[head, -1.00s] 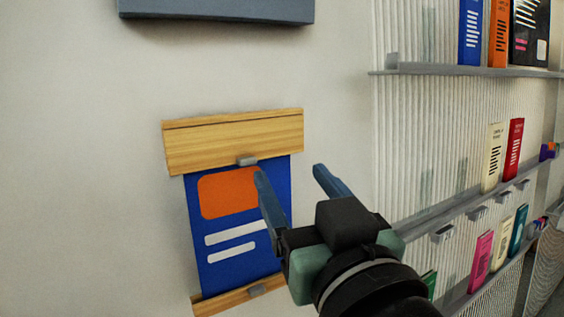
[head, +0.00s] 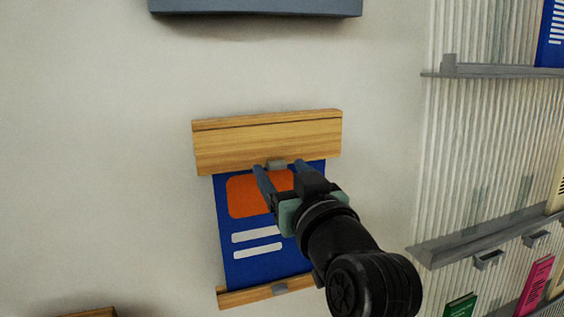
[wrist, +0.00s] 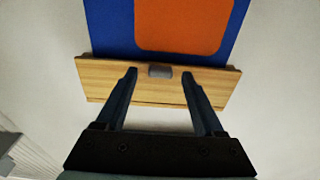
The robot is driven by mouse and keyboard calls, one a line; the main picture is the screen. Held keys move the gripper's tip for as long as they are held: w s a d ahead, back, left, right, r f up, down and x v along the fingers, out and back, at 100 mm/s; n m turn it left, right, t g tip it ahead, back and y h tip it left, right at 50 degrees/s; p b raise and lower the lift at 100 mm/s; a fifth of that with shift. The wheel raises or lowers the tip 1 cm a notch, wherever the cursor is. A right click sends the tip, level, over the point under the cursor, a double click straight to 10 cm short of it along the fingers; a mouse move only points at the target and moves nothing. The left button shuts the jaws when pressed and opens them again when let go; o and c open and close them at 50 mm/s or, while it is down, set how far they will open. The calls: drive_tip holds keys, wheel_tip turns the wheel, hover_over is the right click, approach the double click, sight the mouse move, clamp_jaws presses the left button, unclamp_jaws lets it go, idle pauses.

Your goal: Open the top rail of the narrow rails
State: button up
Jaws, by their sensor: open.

⁂

Return exactly, and only, the line containing "Your goal: Open" and every line after it through the end of the material.

Your goal: Open the top rail of the narrow rails
State: button up
Jaws, by their sensor: open.

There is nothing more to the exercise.